Problem requirements:
Locate the string "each" in the listing below. Copy every line where it is found.

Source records
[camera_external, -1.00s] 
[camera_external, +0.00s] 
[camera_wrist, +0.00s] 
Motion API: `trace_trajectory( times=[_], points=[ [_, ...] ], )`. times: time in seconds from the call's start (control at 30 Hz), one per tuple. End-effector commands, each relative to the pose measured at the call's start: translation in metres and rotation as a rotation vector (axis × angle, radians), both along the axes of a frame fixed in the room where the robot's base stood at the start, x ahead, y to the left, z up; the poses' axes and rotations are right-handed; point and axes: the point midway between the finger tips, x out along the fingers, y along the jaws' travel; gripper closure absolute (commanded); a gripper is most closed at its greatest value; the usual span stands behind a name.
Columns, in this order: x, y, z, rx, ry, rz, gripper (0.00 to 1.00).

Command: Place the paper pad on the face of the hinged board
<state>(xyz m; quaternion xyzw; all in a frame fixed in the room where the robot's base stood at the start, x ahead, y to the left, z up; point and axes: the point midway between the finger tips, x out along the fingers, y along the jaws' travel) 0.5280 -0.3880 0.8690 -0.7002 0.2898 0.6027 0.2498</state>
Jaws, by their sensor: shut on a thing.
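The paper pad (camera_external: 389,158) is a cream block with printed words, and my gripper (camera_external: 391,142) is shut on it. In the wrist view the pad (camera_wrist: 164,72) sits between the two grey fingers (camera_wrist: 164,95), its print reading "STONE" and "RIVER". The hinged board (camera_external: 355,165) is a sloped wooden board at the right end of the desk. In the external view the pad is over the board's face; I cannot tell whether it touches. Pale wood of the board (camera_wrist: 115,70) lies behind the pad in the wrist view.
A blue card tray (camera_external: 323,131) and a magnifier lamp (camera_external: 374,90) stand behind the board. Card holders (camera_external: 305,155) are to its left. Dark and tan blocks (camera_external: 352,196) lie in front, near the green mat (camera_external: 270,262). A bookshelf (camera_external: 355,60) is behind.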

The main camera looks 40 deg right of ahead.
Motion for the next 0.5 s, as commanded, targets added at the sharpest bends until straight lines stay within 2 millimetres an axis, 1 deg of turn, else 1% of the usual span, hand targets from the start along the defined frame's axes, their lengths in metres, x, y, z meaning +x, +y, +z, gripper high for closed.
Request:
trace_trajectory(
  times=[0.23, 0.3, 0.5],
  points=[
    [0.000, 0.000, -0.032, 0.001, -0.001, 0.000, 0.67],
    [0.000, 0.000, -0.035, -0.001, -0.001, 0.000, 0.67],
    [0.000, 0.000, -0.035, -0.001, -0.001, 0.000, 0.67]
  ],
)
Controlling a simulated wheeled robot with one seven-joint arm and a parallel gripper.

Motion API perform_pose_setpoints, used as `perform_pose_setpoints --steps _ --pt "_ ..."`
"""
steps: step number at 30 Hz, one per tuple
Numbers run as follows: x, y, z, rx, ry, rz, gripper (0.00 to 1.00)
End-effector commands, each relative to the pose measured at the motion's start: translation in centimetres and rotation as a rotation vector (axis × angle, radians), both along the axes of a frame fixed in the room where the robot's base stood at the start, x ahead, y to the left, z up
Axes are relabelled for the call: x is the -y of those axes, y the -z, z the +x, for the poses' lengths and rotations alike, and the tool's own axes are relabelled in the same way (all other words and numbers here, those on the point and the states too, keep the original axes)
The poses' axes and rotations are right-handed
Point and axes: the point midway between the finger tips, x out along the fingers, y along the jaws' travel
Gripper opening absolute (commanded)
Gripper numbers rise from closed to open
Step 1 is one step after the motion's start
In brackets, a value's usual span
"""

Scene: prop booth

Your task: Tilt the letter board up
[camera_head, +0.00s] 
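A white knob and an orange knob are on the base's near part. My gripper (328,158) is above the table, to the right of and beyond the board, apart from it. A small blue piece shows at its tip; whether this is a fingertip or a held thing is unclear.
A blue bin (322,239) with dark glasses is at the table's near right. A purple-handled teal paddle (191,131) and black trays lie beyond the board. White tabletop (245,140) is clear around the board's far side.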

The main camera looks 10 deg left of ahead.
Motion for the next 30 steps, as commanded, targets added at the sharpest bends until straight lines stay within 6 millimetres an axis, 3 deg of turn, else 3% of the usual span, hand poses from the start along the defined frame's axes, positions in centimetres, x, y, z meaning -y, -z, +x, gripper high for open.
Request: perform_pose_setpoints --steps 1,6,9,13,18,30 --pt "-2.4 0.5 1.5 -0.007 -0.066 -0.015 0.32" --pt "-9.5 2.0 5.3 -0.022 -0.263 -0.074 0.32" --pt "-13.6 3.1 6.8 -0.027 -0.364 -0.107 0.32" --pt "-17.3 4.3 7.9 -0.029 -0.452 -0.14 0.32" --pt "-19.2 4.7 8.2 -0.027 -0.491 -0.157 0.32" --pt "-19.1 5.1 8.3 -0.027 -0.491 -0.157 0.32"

Finished task:
Motion API: `trace_trajectory( times=[_], points=[ [_, ...] ], )`. times: time in seconds from the call's start (control at 30 Hz), one per tuple. End-effector commands, each relative to the pose measured at the call's start: translation in metres and rotation as a rotation vector (axis × angle, radians), both along the axes of a frame fixed in the room where the robot's base stood at the start, x ahead, y to the left, z up; the poses' axes and rotations are right-handed; point and axes: the point midway between the finger tips, x out along the fingers, y along the jaws' travel; gripper closure absolute (commanded); a gripper is most closed at its greatest value; the usual span stands behind a name.
End-effector commands, each relative to the pose measured at the motion's start: translation in centimetres and rotation as a rotation vector (axis × angle, radians), both along the axes of a frame fixed in the room where the robot's base stood at the start, x ahead, y to the left, z up

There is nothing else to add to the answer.